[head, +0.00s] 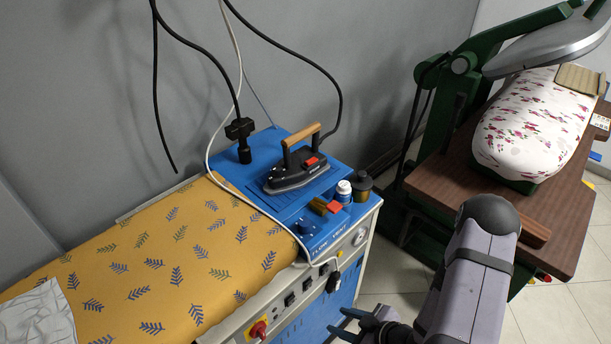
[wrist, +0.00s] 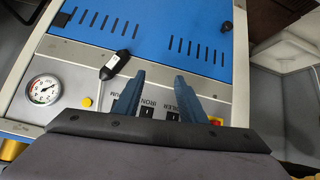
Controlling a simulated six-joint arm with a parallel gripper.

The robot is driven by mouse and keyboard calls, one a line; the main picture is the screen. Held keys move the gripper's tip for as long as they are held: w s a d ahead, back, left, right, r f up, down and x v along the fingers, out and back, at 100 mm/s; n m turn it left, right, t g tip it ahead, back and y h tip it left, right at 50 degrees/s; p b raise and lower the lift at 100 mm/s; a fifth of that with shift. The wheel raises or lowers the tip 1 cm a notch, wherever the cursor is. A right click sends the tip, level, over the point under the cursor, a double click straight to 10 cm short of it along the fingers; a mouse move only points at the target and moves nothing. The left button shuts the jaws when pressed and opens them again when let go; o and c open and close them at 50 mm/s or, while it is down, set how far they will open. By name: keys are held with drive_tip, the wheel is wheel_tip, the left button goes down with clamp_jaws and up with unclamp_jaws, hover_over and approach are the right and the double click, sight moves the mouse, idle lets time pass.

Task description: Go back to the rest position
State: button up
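My gripper (head: 362,325) is at the bottom of the head view, in front of the ironing station's control panel. In the wrist view, its two blue fingers (wrist: 158,95) stand apart with nothing between them, in front of the panel's switches. My grey arm reaches down to it from the right. An iron (head: 293,172) with a wooden handle rests on the blue top of the ironing station (head: 255,172), well apart from my gripper.
A yellow leaf-patterned ironing board (head: 180,260) holds a white cloth (head: 38,318) at left. A green press (head: 462,65) with a floral pad (head: 530,125) stands at right. Bottles (head: 344,190) stand near the station's edge. Black cables hang above. A pressure gauge (wrist: 43,90) is on the panel.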

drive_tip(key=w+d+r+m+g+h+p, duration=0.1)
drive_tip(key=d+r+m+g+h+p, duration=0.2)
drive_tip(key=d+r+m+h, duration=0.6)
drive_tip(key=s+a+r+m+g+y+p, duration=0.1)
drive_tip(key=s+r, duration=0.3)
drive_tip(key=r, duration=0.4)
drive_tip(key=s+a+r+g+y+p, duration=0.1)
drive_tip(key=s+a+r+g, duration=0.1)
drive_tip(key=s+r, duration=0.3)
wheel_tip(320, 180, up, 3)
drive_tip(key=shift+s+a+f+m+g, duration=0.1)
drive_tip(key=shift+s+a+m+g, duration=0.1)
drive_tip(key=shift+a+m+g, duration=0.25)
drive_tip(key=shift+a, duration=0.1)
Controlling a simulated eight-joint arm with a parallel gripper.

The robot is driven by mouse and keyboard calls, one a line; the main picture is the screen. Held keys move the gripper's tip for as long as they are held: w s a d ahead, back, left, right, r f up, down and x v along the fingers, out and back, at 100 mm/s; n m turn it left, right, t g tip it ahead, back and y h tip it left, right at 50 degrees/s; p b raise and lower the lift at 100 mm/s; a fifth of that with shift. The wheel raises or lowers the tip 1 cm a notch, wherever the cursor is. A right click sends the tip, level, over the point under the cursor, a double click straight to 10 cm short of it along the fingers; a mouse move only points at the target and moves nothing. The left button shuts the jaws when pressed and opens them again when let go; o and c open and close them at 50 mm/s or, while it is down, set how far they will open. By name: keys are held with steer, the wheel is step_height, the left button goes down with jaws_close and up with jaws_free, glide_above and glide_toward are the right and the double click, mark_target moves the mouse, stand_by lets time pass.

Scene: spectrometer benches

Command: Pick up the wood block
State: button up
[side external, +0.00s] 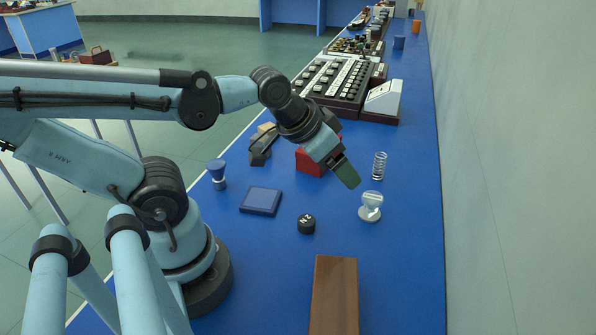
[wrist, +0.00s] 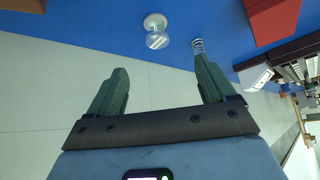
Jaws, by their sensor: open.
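A long brown wood block (side external: 335,295) lies on the blue bench at the front, cut off by the bottom edge of the side view. A dark brown corner shows at the top left of the wrist view; I cannot tell for sure whether it is the same block. My gripper (side external: 346,172) is above the bench, well beyond the block and angled down to the right. In the wrist view its two green fingers (wrist: 161,78) stand wide apart with nothing between them.
A clear glass knob-like piece (side external: 370,206) and a spring (side external: 379,165) stand near my gripper. A red block (side external: 311,160) is behind it. A black round weight (side external: 307,223) and a dark blue square pad (side external: 261,201) lie on the bench (side external: 400,270). A wall (side external: 500,180) runs along the right.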

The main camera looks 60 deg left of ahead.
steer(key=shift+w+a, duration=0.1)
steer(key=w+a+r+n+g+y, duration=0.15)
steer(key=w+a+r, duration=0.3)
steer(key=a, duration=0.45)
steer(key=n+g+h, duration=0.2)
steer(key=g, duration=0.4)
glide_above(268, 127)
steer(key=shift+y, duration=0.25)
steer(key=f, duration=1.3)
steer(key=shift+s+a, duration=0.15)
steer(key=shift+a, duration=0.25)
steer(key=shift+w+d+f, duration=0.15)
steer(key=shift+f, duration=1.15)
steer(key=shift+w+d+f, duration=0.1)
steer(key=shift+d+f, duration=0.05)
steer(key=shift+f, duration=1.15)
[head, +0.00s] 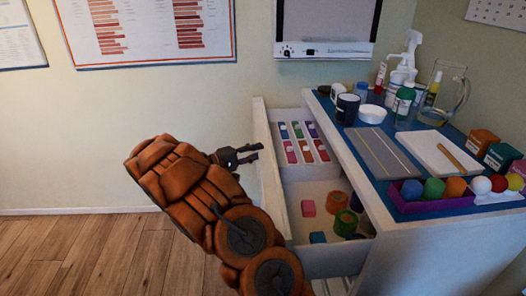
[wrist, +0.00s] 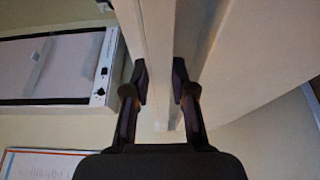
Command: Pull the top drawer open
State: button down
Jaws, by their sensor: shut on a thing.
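The top drawer (head: 322,262) of the white cabinet is pulled out, and its inside shows from above in the head view. Its white front panel (head: 268,165) faces left, toward my gripper (head: 254,153). In the wrist view, the two dark fingers of my gripper (wrist: 161,82) stand on either side of a long pale bar (wrist: 158,45) at the drawer front, which looks like its handle. My gripper is shut on it. In the head view the handle itself is hidden behind the arm and fingers.
The drawer holds a tray of coloured pieces (head: 302,143) and loose rolls and blocks (head: 337,202). The cabinet's blue top (head: 347,133) carries bottles, a glass jug (head: 444,95) and a purple tray of balls (head: 409,207). Wooden floor (head: 80,255) at left is clear.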

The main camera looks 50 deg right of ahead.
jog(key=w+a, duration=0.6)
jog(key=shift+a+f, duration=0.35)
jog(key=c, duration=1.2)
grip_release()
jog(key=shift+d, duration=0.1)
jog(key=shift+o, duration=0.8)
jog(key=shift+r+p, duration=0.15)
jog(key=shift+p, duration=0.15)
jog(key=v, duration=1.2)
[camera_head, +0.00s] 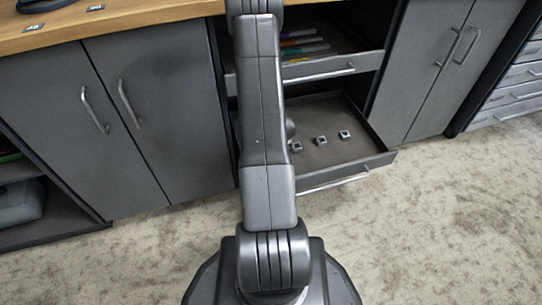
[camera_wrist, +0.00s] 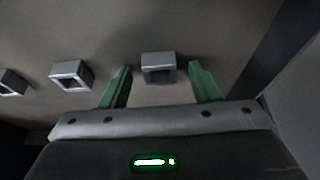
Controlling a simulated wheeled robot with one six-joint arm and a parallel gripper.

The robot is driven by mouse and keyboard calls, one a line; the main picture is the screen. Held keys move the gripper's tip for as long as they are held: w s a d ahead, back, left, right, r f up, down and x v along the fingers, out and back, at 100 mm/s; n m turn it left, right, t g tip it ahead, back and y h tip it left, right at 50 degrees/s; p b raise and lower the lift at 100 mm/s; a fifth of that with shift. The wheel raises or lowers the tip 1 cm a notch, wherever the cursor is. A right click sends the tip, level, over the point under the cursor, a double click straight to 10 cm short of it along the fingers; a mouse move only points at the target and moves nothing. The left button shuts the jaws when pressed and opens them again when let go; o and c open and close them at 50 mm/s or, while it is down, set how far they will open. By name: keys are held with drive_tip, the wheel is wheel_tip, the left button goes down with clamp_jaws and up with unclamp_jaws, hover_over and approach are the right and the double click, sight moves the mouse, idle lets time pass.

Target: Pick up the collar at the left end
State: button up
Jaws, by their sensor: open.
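Several small grey square collars with square holes stand in a row in the open lower drawer (camera_head: 337,156). In the head view I see a left collar (camera_head: 295,147) close beside my arm, a middle collar (camera_head: 320,140) and a right collar (camera_head: 344,134). In the wrist view, my gripper (camera_wrist: 161,70) is open, its green fingers on either side of one collar (camera_wrist: 158,62) at the row's right end in that view, with gaps showing. Two others (camera_wrist: 72,75) (camera_wrist: 11,83) lie to its left. My arm hides the gripper in the head view.
An upper drawer (camera_head: 318,71) with coloured items is pulled out above the lower one. Closed cabinet doors (camera_head: 150,120) stand on the left, with more doors (camera_head: 425,65) on the right. A dark drawer edge (camera_wrist: 270,65) runs right of the gripper. Carpet (camera_head: 450,230) in front is clear.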

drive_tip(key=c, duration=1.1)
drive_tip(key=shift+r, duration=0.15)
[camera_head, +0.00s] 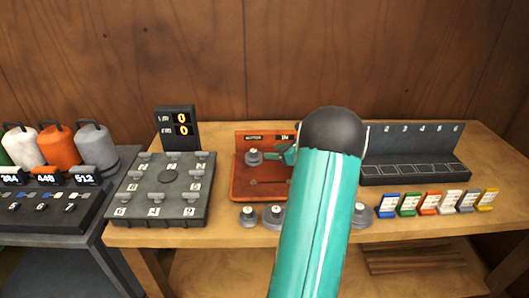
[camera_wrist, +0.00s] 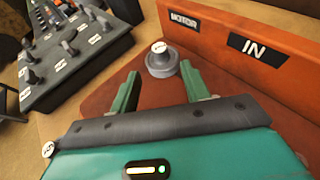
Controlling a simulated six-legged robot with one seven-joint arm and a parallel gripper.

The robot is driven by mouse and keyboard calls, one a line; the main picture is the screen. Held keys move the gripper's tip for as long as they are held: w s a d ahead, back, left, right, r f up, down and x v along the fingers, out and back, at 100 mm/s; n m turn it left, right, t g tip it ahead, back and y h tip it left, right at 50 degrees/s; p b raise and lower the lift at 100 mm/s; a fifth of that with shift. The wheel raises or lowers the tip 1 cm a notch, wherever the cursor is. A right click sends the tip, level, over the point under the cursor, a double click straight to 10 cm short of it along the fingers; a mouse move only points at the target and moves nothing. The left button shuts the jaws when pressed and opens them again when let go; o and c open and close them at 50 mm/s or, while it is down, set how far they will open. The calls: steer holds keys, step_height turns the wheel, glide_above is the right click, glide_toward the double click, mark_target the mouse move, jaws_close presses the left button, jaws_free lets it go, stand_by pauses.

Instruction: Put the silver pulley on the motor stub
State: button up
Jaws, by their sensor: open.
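A grey-silver pulley with a pale, marked cap (camera_head: 253,156) sits upright on the red-orange board (camera_head: 240,187), below the MOTOR label. It also shows in the wrist view (camera_wrist: 162,62), where it hides whatever stub is under it. My gripper (camera_head: 283,153) is just right of this pulley in the head view. In the wrist view my gripper (camera_wrist: 159,74) is open, with the pulley just beyond and between its two green fingertips. The fingers appear apart from it.
Grey pulleys (camera_head: 248,216) (camera_head: 273,215) (camera_head: 361,214) stand along the table's front edge. A grey knobbed panel (camera_head: 171,180) is left of the board. A dark numbered rack (camera_head: 415,173) and several coloured cards (camera_head: 431,204) are right. The board's upright back wall (camera_wrist: 222,37) is close to my gripper.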

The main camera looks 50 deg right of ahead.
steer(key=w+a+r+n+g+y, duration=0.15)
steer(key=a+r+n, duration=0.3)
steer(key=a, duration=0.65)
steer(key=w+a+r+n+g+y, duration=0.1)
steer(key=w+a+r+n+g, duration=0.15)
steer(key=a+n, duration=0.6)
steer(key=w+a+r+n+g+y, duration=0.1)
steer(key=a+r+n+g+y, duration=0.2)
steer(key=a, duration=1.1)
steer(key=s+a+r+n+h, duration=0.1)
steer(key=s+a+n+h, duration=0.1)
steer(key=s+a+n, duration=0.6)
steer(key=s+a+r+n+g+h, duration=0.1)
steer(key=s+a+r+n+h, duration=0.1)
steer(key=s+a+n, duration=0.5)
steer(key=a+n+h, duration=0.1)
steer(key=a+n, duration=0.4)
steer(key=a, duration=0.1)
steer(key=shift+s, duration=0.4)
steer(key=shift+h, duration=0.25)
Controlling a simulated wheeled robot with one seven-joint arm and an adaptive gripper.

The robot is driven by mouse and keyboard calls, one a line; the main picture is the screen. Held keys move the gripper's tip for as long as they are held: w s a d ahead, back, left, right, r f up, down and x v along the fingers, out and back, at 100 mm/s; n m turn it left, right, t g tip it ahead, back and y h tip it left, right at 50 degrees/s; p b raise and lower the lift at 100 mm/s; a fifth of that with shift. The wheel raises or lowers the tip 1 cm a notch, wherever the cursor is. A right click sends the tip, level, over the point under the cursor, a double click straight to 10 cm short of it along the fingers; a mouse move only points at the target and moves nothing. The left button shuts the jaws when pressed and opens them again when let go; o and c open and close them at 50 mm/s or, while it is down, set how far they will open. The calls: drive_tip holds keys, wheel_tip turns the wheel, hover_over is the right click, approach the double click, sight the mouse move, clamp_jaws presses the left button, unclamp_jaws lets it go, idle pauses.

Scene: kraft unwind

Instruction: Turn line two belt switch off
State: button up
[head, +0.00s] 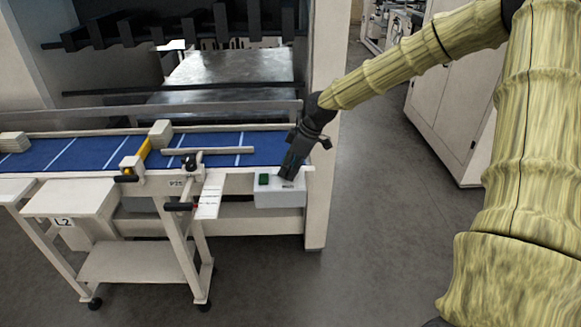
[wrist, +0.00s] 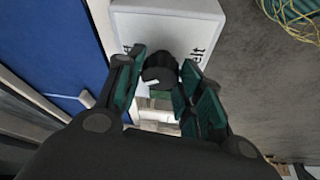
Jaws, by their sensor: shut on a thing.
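In the wrist view, the white box top (wrist: 170,22) carries the lettering "elt", partly covered. The black round belt switch knob (wrist: 159,66) stands on it, with a white mark on its edge toward the bottom of the picture. My gripper (head: 287,177) reaches down to the box. My gripper hides the knob in the head view.
The blue belt (head: 235,150) runs left from the box. A wheeled stand with a shelf (head: 138,262) and an L2 label (head: 64,222) are at the front left. A machine post (head: 320,215) stands beside the box. The grey floor is open to the right.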

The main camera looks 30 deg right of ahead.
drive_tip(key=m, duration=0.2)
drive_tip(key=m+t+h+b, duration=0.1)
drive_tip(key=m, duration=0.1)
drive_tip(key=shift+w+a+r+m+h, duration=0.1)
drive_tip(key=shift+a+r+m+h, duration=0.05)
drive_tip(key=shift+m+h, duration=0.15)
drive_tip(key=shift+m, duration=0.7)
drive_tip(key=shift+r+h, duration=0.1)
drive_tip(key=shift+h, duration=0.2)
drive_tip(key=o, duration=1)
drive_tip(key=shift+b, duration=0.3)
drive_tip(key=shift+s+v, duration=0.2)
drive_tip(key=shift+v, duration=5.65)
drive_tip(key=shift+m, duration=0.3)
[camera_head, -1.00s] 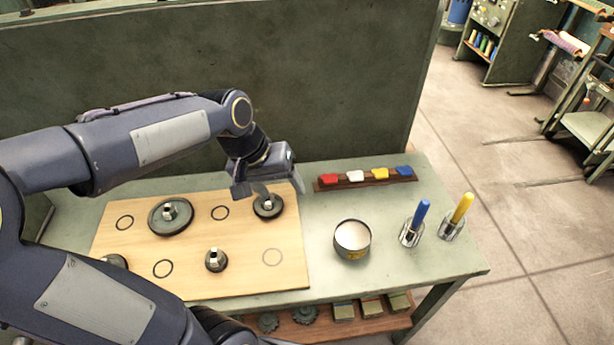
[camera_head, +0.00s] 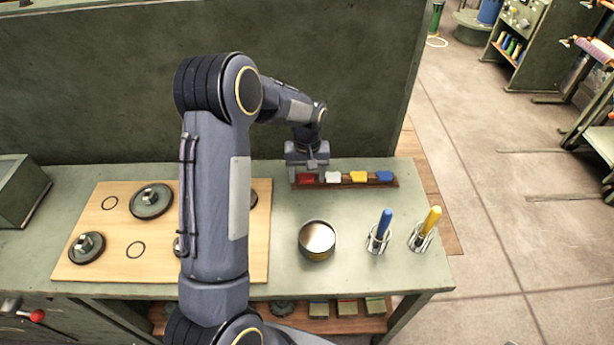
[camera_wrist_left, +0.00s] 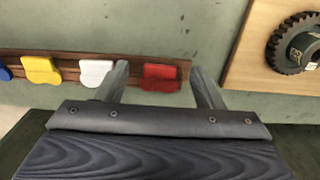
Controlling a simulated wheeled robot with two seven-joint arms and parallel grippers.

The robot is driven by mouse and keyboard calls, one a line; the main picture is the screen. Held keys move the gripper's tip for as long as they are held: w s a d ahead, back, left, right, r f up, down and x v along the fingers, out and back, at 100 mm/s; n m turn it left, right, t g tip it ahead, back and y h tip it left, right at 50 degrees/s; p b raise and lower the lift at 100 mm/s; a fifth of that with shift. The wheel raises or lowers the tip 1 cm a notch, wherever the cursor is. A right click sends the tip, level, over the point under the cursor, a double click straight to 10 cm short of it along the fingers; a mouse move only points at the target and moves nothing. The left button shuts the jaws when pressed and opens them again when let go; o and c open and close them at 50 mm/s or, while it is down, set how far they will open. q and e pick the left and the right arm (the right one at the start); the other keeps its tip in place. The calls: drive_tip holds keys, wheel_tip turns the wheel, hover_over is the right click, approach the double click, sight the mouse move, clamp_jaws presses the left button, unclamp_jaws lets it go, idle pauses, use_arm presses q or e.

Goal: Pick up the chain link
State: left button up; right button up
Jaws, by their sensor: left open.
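I cannot clearly make out a thing as a chain link. Small red (camera_head: 307,178), white (camera_head: 333,177), yellow (camera_head: 358,177) and blue (camera_head: 384,176) pieces sit in a row on a brown wooden rack (camera_head: 345,184) at the back of the bench. My left gripper (camera_head: 307,173) is at the rack's left end, over the red piece. In the left wrist view, the left gripper (camera_wrist_left: 160,72) is open, with the red piece (camera_wrist_left: 160,77) between its two fingers and the white piece (camera_wrist_left: 95,73) just outside one finger. My right gripper is not in view.
A wooden board (camera_head: 110,228) with gears on posts lies on the left of the bench, partly hidden by my left arm. A round tin (camera_head: 317,240) and two metal cups with a blue handle (camera_head: 384,224) and a yellow handle (camera_head: 432,219) stand at the right front.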

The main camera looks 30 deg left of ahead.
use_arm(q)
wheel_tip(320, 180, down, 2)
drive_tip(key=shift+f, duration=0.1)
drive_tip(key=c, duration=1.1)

■ ■ ■ ■ ■ ■ ■

[TO DO] From the first line above down to the line with "Controlling a simulated six-joint", reproduce every line and no others, omitting pictures.

[IN RESPONSE]
[head, +0.00s] 
[wrist, +0.00s] 
Controlling a simulated six-joint arm with a parallel gripper.

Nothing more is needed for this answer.